Task: Quote, without any change, the line that contains "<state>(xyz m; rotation" and all lines that follow it to the end of the data below.

Stored rows:
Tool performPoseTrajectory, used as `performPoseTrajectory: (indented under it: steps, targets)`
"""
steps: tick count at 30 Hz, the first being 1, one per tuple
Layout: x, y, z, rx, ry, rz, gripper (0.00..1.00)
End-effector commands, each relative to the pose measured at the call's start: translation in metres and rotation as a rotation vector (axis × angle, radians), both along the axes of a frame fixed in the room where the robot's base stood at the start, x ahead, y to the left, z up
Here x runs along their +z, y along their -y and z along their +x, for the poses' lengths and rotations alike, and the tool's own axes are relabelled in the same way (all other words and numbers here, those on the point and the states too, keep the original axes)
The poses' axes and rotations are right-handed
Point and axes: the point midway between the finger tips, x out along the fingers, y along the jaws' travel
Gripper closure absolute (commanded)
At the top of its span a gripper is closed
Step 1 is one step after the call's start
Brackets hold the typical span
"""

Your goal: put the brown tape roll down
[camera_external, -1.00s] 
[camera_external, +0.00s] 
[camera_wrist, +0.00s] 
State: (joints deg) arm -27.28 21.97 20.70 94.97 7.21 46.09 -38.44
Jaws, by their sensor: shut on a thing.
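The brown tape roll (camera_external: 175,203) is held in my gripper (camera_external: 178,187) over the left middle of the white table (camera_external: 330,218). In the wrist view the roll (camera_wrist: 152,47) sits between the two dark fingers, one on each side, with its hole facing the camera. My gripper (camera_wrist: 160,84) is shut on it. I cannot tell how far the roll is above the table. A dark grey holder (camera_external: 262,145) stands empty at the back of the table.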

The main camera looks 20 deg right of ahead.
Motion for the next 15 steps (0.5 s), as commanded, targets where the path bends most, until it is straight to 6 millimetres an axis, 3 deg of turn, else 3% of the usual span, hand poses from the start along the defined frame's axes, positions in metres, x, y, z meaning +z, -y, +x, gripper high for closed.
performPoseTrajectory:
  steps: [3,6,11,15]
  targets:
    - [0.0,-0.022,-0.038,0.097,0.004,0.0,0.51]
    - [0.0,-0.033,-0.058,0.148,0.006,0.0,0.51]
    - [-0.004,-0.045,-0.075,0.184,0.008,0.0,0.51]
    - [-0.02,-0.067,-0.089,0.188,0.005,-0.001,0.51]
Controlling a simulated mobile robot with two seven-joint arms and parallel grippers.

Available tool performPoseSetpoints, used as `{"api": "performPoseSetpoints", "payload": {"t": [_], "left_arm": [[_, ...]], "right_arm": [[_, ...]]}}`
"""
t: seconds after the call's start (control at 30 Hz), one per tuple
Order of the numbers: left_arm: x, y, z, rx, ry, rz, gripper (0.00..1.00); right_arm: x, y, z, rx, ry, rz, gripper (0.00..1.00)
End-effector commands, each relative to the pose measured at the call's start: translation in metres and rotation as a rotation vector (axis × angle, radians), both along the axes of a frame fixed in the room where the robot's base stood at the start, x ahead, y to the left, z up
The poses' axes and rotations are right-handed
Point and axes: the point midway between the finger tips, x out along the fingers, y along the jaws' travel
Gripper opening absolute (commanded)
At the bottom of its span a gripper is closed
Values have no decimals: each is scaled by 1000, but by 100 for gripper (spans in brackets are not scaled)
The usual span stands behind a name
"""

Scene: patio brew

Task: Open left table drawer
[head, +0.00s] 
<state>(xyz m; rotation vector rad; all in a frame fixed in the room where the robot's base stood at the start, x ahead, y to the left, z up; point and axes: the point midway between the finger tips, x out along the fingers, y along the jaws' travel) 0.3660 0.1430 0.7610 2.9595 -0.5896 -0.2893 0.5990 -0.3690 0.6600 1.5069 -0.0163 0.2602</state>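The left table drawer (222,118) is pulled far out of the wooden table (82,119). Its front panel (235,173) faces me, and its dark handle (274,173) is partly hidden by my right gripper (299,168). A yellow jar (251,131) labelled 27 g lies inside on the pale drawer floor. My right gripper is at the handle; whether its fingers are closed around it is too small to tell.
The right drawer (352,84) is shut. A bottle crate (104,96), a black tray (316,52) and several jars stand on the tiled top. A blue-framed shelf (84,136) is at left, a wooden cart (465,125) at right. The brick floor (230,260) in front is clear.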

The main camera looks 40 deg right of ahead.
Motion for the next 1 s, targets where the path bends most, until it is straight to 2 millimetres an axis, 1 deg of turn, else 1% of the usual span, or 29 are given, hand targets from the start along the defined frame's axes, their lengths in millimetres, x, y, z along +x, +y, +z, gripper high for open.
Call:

Correct result:
<state>(xyz m; rotation vector rad; all in a frame fixed in the room where the robot's base stood at the start, x ahead, y to the left, z up; point and axes: the point midway between the finger tips, x out along the fingers, y along the jaws' travel) 0.3660 0.1430 0.7610 2.9595 -0.5896 -0.2893 0.5990 -0.3690 0.6600 1.5069 -0.0163 0.2602</state>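The left table drawer (222,118) is pulled far out of the wooden table (82,119). Its front panel (235,173) faces me, and its dark handle (274,173) is partly hidden by my right gripper (299,168). A yellow jar (251,131) labelled 27 g lies inside on the pale drawer floor. My right gripper is at the handle; whether its fingers are closed around it is too small to tell.
The right drawer (352,84) is shut. A bottle crate (104,96), a black tray (316,52) and several jars stand on the tiled top. A blue-framed shelf (84,136) is at left, a wooden cart (465,125) at right. The brick floor (230,260) in front is clear.

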The main camera looks 40 deg right of ahead.
Motion for the next 1 s, targets where the path bends most, until it is straight to 2 millimetres an axis, 1 deg of turn, else 1% of the usual span, or 29 are given, hand targets from the start along the defined frame's axes, their lengths in millimetres, x, y, z along +x, +y, +z, gripper high for open.
Call:

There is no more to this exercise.